--- START ---
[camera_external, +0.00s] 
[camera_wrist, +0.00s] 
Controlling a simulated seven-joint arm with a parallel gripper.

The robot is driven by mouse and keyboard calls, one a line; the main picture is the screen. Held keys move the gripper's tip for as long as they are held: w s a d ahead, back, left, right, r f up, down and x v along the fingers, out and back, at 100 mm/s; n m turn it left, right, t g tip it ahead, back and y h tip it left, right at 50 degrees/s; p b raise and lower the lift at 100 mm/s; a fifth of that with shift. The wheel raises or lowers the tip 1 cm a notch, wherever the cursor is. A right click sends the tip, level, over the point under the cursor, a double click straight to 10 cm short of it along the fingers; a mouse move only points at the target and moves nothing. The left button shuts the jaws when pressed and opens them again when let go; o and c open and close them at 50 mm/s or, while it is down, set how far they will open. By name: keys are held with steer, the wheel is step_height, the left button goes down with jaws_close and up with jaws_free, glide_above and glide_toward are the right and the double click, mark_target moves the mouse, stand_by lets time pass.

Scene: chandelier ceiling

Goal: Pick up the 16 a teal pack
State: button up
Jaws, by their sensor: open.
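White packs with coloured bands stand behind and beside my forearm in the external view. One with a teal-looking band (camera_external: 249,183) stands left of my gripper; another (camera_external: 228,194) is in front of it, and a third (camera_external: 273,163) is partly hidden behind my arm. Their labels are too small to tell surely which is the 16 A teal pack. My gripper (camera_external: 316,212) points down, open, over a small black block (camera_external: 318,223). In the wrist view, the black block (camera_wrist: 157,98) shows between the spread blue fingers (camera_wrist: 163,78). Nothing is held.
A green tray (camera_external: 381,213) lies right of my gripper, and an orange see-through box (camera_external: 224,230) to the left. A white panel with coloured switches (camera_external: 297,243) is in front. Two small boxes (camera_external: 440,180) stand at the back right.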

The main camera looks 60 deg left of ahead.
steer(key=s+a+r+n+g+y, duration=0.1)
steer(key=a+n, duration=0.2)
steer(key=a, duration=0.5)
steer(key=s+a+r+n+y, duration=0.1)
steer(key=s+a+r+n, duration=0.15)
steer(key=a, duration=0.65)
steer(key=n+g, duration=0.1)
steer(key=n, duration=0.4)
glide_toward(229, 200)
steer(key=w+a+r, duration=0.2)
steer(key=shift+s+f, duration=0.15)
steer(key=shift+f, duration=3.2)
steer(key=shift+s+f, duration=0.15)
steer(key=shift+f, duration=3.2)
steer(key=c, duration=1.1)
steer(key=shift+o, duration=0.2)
--- END ---
Take the listing above and write it out again exactly.

OUTPUT FOR THIS TASK.
[camera_external, +0.00s] 
[camera_wrist, +0.00s] 
Controlling a simulated seven-joint arm with a parallel gripper.

The robot is driven by mouse and keyboard calls, one a line; the main picture is the screen. Held keys move the gripper's tip for as long as they are held: w s a d ahead, back, left, right, r f up, down and x v along the fingers, out and back, at 100 mm/s; n m turn it left, right, t g tip it ahead, back and y h tip it left, right at 50 degrees/s; p b raise and lower the lift at 100 mm/s; a fifth of that with shift. The wheel raises or lowers the tip 1 cm a notch, wherever the cursor is. A right click sends the tip, level, over the point under the cursor, a double click straight to 10 cm short of it along the fingers; a mouse move only points at the target and moves nothing. The left button shuts the jaws when pressed and opens them again when let go; o and c open and close them at 50 mm/s or, while it is down, set how far they will open. By name: keys are held with steer, the wheel is step_height, the left button goes down with jaws_close and up with jaws_free, glide_above and glide_toward are the right and the double click, mark_target moves the mouse, stand_by lets time pass.

Scene: chandelier ceiling

Goal: Pick up the 16 a teal pack
State: button up
Jaws, by their sensor: open.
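White packs with coloured bands stand behind and beside my forearm in the external view. One with a teal-looking band (camera_external: 249,183) stands left of my gripper; another (camera_external: 228,194) is in front of it, and a third (camera_external: 273,163) is partly hidden behind my arm. Their labels are too small to tell surely which is the 16 A teal pack. My gripper (camera_external: 316,212) points down, open, over a small black block (camera_external: 318,223). In the wrist view, the black block (camera_wrist: 157,98) shows between the spread blue fingers (camera_wrist: 163,78). Nothing is held.
A green tray (camera_external: 381,213) lies right of my gripper, and an orange see-through box (camera_external: 224,230) to the left. A white panel with coloured switches (camera_external: 297,243) is in front. Two small boxes (camera_external: 440,180) stand at the back right.

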The main camera looks 60 deg left of ahead.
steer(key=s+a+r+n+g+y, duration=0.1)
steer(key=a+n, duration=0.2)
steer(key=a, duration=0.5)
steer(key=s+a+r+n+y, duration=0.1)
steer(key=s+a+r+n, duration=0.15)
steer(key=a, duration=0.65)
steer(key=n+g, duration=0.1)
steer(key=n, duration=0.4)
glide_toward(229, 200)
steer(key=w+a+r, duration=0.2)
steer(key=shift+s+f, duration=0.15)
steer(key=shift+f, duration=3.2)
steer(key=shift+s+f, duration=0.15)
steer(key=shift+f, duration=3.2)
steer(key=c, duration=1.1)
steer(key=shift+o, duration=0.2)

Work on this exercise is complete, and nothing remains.